#### Work instructions
How many lines hold the string "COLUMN"? Reply with the number alone.

+++ Data shown

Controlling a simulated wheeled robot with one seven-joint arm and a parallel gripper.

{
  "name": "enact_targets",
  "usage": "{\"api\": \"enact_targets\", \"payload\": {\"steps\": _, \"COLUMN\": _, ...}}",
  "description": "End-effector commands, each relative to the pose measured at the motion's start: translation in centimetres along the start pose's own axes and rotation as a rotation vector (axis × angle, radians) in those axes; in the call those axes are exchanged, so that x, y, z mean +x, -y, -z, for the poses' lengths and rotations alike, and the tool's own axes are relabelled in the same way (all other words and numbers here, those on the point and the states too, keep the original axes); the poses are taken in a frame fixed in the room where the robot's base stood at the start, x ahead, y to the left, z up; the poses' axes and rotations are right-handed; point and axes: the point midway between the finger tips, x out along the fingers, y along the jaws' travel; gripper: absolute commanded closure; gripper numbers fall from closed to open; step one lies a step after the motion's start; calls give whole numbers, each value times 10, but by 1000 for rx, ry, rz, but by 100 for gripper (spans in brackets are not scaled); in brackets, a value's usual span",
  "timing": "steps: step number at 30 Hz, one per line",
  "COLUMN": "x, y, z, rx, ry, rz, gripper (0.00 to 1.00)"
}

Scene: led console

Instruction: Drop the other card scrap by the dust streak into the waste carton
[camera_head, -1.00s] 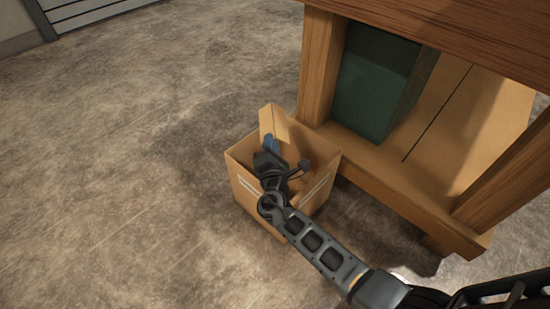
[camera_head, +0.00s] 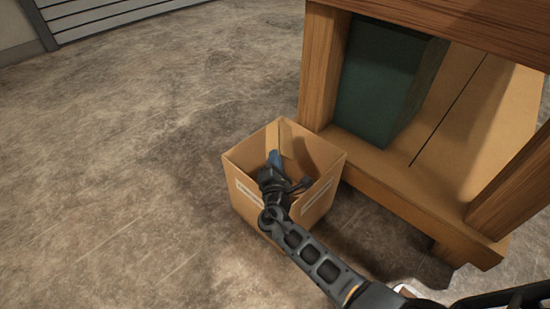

++++++

#### Exercise response
2